- [Supplied material]
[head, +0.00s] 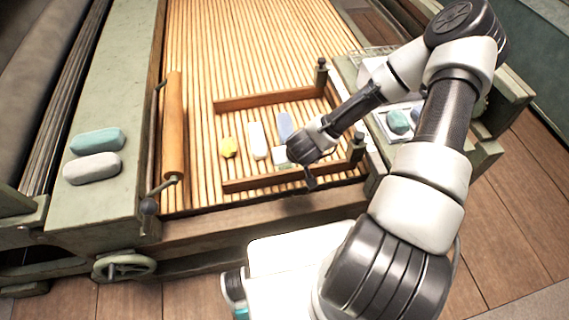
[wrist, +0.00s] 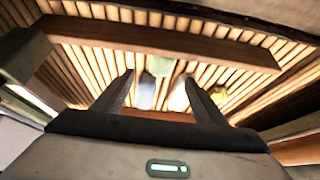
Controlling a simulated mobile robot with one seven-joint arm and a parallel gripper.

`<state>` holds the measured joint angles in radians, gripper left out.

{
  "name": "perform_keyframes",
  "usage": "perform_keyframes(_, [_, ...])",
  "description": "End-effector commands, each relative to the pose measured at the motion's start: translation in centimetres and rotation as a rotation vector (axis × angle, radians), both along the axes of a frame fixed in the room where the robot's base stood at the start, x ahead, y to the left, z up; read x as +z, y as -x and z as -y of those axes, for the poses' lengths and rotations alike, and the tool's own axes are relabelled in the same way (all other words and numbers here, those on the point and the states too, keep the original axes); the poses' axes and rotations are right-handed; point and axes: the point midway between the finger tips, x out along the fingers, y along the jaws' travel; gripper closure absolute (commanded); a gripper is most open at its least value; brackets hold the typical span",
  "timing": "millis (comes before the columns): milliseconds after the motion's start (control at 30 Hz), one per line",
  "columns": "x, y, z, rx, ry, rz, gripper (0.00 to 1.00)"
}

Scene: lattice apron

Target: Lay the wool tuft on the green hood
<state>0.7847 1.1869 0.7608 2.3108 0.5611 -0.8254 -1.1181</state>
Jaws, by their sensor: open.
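Several soft-looking pieces lie on the slatted wooden apron: a yellow lump (head: 228,147), a white oblong piece (head: 258,140) and a blue piece (head: 286,125). I cannot tell which is the wool tuft. The broad green panel at the left, seemingly the green hood (head: 112,75), carries a teal pad (head: 97,140) and a grey-white pad (head: 92,168). My gripper (head: 309,178) is over the apron, right of the pieces.
Wooden rails (head: 265,100) border the pieces on the apron. A wooden roller (head: 174,125) with a crank stands between apron and green panel. At the right, a tray (head: 381,124) holds a teal lump (head: 398,122). The upper apron is clear.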

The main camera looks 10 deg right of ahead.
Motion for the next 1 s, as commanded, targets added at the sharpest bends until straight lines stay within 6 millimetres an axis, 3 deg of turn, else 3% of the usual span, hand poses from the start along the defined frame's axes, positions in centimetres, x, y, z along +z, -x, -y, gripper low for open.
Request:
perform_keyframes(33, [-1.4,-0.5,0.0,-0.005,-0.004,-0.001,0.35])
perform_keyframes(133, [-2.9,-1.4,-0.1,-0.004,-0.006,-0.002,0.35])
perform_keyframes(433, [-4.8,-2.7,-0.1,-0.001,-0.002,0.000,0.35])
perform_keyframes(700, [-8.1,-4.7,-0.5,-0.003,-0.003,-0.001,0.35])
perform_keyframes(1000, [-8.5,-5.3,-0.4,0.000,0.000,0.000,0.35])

- [What to produce]
Only the number is wanted: how many lines of the material contain the word "joint"?

- [Written response]
2